[Manipulation episode records]
# # # #

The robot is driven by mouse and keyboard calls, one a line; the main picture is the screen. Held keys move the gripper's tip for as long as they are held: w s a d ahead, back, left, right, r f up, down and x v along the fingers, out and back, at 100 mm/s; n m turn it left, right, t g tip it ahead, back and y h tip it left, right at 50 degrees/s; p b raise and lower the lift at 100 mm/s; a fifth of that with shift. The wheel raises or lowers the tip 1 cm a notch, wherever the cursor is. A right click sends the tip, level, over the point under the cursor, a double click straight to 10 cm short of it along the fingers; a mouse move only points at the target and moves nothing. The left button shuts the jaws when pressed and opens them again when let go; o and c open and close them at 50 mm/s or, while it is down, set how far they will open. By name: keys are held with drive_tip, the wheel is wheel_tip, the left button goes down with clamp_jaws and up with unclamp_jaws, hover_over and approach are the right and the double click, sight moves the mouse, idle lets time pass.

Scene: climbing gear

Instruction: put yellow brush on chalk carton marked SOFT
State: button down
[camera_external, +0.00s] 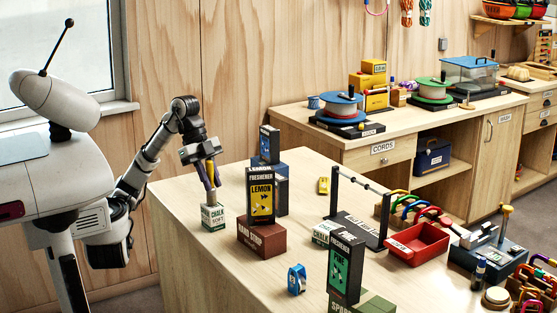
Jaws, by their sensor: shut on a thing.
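The chalk carton marked SOFT (212,219) is a small white box with a green band, standing near the left edge of the wooden table. My gripper (206,163) is above it, pointing down and shut on a slim upright thing with yellow on it, which I take to be the yellow brush (210,174). The brush's lower end is just over or at the carton's top; I cannot tell whether they touch. Part of the brush is hidden by my fingers.
Close right of the carton, a black LEMON freshener box (261,196) stands on a brown-red block (262,236). A blue box (270,144) is stacked behind it. A blue item (296,279), a PINE box (345,268) and a red tray (417,241) are further right.

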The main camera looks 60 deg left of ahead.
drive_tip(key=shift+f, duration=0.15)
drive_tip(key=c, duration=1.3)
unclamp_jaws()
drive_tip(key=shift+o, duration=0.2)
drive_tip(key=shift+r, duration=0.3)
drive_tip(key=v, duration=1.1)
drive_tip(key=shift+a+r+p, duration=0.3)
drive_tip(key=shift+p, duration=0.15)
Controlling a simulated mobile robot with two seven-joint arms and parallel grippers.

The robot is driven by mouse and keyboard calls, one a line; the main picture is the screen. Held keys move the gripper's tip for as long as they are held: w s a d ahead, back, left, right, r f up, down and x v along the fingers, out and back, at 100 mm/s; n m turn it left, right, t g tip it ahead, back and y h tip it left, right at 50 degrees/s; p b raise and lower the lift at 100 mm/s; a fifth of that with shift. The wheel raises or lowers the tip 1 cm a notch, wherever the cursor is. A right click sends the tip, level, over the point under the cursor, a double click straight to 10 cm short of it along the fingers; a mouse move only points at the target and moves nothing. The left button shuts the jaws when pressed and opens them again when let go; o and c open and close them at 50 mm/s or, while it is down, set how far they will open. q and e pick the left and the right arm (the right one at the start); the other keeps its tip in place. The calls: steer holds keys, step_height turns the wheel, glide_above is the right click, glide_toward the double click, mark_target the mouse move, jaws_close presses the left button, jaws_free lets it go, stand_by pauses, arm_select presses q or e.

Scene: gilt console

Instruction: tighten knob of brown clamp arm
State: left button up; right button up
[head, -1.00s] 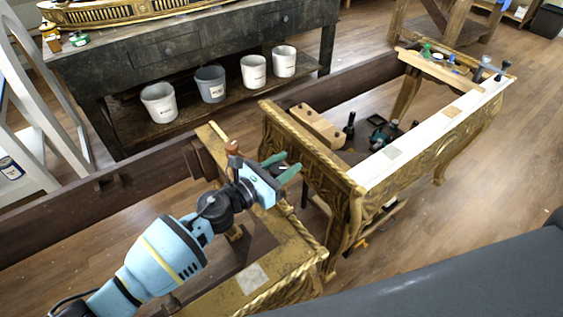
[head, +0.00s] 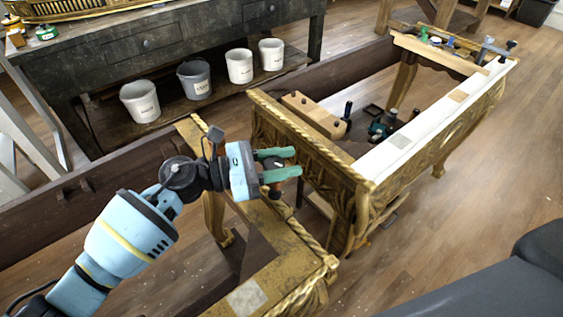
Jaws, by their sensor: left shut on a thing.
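My left gripper (head: 278,165) reaches in from the left with two green fingers over the gilt console's near wooden part. The fingers are shut on a small dark knob (head: 278,163) with a pale mark on top. A reddish-brown piece (head: 275,190) shows just below the fingers and looks like the brown clamp arm; its lower end and how it sits on the wood are partly hidden. A second brown knob-like piece (head: 215,134) shows behind my wrist. My right gripper is not in view.
The gilt console frame (head: 330,187) with a white top strip (head: 405,140) stands to the right. A wooden block (head: 313,113) and dark tools lie inside it. A dark bench (head: 160,45) with several buckets (head: 140,101) stands behind.

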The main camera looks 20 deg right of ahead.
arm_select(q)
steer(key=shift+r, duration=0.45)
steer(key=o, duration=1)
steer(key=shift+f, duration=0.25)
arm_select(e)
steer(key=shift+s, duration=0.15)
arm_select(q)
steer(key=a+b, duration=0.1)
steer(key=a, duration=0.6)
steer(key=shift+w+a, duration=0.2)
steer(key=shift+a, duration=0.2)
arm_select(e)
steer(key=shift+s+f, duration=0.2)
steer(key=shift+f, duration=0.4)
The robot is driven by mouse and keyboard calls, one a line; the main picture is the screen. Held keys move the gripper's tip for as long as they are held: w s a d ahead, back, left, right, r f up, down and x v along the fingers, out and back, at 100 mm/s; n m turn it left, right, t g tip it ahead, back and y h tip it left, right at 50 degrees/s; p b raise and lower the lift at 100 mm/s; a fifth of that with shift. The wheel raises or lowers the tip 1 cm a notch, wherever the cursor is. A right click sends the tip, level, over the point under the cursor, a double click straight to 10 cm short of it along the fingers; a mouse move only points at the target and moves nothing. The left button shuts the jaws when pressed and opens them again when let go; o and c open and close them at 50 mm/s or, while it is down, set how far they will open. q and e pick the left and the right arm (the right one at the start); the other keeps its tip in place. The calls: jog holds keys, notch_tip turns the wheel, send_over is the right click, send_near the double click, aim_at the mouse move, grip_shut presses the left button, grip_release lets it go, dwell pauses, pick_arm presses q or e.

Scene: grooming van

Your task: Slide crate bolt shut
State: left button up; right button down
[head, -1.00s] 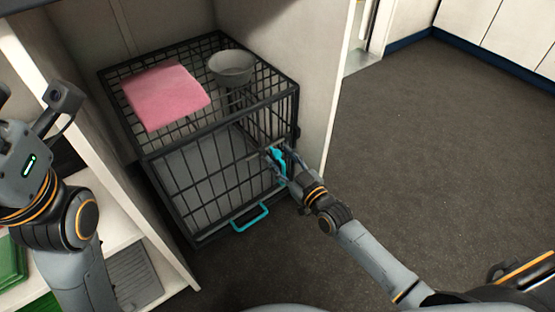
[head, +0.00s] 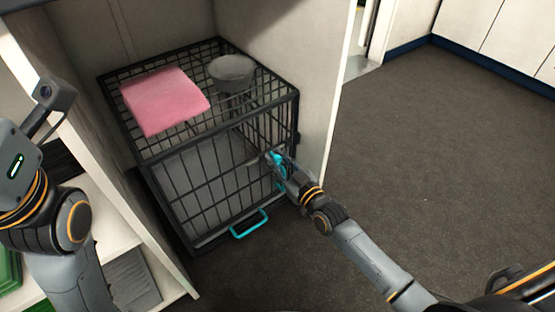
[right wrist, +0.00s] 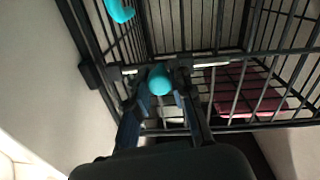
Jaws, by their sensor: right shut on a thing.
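The black wire crate (head: 215,190) stands in an alcove with its barred front door closed in the frame. My right gripper (head: 278,163) is at the right side of the crate front, shut on the teal bolt knob. In the right wrist view, the teal bolt knob (right wrist: 160,80) sits between the two fingers of the right gripper (right wrist: 162,95). Pale metal pieces of the bolt (right wrist: 210,62) show on either side of it. Whether the bolt end sits in its catch cannot be told. My left arm shows at the left edge, its fingertips out of view.
A teal handle (head: 249,224) sticks out low on the crate front. A folded pink towel (head: 163,101) and a grey bowl (head: 232,71) rest on the crate top. A white panel (head: 335,100) stands close on the right. Dark floor (head: 430,160) is clear further right.

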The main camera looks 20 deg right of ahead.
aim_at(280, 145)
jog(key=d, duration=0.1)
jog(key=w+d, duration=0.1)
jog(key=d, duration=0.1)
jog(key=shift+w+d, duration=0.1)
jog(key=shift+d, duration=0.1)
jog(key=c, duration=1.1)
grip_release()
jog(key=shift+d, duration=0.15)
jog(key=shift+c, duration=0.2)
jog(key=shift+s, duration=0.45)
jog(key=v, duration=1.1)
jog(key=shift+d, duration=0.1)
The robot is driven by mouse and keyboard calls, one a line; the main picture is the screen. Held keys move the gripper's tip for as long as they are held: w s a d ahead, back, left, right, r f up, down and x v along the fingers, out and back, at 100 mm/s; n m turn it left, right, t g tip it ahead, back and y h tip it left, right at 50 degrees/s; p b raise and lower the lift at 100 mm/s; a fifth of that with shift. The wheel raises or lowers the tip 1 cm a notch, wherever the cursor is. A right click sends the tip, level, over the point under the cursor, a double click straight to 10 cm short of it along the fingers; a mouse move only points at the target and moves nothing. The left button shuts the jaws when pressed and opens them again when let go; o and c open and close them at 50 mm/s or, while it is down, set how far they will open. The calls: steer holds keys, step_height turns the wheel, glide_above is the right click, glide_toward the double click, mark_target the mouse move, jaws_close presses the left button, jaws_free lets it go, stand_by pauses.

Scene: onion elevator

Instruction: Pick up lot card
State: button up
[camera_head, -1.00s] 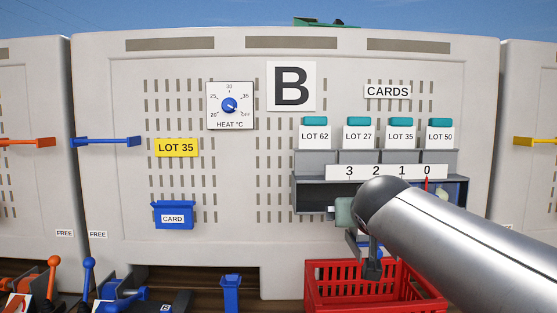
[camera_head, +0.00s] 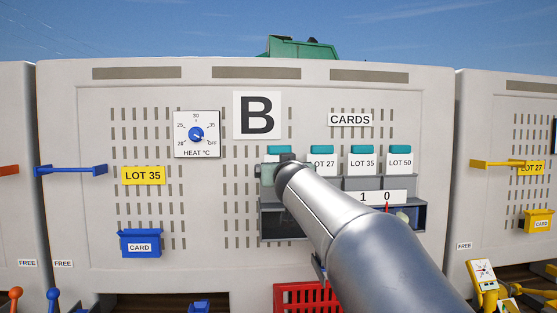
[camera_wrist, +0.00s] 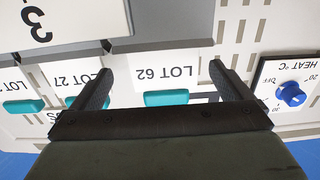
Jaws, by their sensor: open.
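White lot cards with teal tabs stand in a row on the rack under the CARDS sign. LOT 27 (camera_head: 322,162), LOT 35 (camera_head: 362,162) and LOT 50 (camera_head: 400,162) show in the head view. LOT 62 is mostly hidden there behind my arm; its teal tab (camera_head: 279,150) peeks out. The wrist view is upside down. In it my gripper (camera_wrist: 160,68) is open, with the LOT 62 card (camera_wrist: 165,76) appearing between its fingers. I cannot tell how far the card is from them. LOT 27 also shows there (camera_wrist: 72,76), beyond one finger.
A yellow LOT 35 sign (camera_head: 143,175) and a blue CARD holder (camera_head: 140,243) are on the panel's left. The heat dial (camera_head: 196,134) is beside the B sign (camera_head: 257,115). The grey rack (camera_head: 285,222) and red crate (camera_head: 300,296) lie below the cards.

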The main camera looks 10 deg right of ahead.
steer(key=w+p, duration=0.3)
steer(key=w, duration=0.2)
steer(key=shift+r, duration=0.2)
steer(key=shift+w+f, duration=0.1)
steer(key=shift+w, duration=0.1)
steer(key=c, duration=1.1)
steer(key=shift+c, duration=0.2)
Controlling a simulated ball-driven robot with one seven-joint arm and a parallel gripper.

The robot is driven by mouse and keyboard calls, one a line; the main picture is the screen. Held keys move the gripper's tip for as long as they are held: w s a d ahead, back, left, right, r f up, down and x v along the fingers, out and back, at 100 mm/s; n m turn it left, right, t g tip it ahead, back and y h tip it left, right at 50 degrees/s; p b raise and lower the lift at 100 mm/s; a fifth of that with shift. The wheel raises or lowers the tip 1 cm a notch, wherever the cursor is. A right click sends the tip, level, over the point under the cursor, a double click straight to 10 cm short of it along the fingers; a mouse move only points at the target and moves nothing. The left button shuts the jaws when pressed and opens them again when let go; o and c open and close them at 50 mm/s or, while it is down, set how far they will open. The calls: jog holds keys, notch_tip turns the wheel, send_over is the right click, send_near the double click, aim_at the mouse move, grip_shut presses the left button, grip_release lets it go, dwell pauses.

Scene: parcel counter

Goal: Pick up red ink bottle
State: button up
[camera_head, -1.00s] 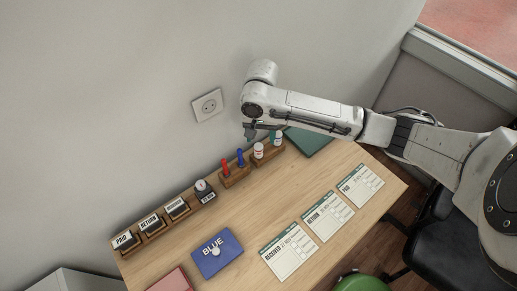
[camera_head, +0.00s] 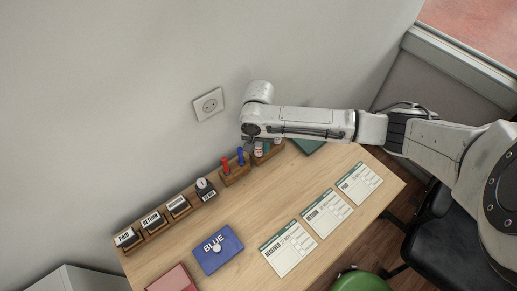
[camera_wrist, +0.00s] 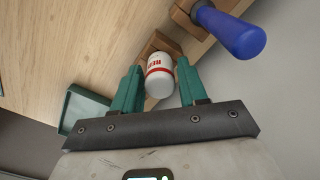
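The red ink bottle is white with a red band and red lettering. In the wrist view the red ink bottle (camera_wrist: 160,78) is between the two teal fingers of my gripper (camera_wrist: 158,84), with a thin gap seeming to show at each side. In the head view the red ink bottle (camera_head: 258,151) is in the small wooden holder (camera_head: 268,158) at the back of the counter, partly covered by my gripper (camera_head: 258,146). The fingers look open around it.
A second bottle (camera_head: 277,141) stands just right, mostly hidden by my arm. Left are a blue-handled tool (camera_head: 240,156) and a red one (camera_head: 226,166) in another holder. A green tray-like item (camera_head: 309,147) lies to the right. The wall is close behind.

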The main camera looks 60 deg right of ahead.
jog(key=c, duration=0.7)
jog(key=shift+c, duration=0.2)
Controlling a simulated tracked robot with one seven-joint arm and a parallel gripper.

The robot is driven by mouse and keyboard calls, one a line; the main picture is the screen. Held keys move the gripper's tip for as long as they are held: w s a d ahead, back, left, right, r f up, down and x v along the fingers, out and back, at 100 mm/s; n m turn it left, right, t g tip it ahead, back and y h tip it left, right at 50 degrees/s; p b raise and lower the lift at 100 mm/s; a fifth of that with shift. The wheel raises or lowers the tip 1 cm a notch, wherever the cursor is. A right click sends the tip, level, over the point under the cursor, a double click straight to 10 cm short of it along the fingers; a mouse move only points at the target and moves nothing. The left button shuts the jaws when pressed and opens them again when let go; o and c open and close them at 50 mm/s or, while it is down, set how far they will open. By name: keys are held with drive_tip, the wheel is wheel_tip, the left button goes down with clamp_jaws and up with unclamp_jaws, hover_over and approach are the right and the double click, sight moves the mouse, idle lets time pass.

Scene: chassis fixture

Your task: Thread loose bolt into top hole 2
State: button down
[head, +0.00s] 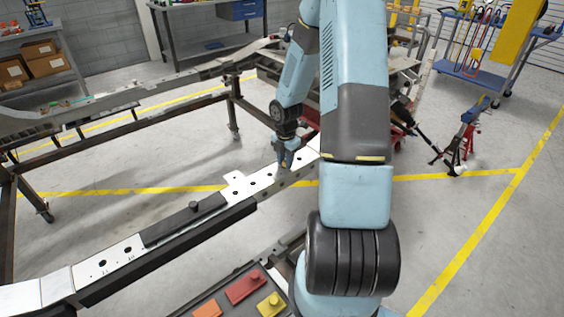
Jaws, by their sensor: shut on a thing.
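The chassis rail (125,252) runs diagonally from lower left to the centre. Its pale top face has several dark holes, including a pair (252,184) left of my gripper; I cannot tell which one is top hole 2. My gripper (285,164) points down at the rail's top face, near its far right part. It is shut on the loose bolt, which is too small and too hidden by the fingers to make out. I cannot tell whether the bolt touches the rail or sits in a hole.
A dark block (185,219) lies on the rail. A tray with red (245,287), orange and yellow (271,304) pieces stands at the bottom. A brown frame (130,118) stands behind the rail. A blue cart (475,75) is at upper right. The right floor is mostly clear.

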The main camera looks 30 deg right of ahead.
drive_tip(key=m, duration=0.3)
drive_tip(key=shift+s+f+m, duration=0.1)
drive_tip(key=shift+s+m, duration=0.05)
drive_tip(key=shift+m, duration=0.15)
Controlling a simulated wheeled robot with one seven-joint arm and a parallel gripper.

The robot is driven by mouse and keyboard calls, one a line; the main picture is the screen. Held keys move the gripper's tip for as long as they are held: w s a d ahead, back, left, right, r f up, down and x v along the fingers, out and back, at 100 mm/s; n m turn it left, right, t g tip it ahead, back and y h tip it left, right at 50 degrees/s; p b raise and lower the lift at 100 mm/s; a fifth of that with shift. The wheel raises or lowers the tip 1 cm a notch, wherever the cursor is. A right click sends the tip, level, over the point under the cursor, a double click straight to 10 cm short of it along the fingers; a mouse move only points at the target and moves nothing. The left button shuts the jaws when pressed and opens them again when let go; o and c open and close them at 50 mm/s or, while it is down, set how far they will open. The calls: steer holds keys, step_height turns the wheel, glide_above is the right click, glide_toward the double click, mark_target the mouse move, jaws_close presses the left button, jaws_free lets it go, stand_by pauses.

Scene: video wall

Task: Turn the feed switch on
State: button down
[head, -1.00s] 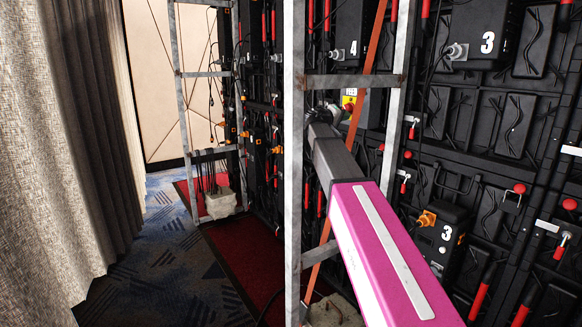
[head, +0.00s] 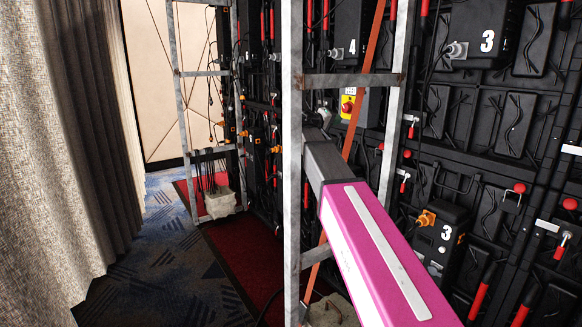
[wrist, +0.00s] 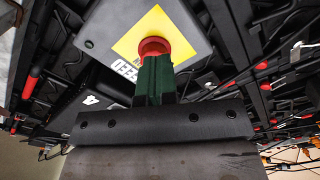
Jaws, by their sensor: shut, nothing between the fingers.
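The feed switch is a red round knob (wrist: 154,47) on a yellow plate (wrist: 140,28), set on a grey box (wrist: 90,35) lettered "FEED". In the head view the knob (head: 347,107) and its box (head: 363,108) show behind the metal frame, partly crossed by an orange strap. In the wrist view my gripper (wrist: 153,62) is shut and empty, its dark green fingertips right at the knob and overlapping its lower edge. I cannot tell whether they touch it. The knob's on or off position is unclear.
A pale metal upright (head: 293,160) stands close beside my arm, with a crossbar (head: 350,80) above it. The orange strap (head: 364,70) runs diagonally near the box. Black panels with cables and red handles fill the right.

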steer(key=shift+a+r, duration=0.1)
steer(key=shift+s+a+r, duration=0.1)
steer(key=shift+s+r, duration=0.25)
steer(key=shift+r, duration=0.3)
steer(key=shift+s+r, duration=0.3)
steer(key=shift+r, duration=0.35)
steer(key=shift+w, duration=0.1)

# # # #

Pull out all lines containing "Your".

Your task: Slide crate bolt shut
Your task: Thread loose bolt into top hole 2

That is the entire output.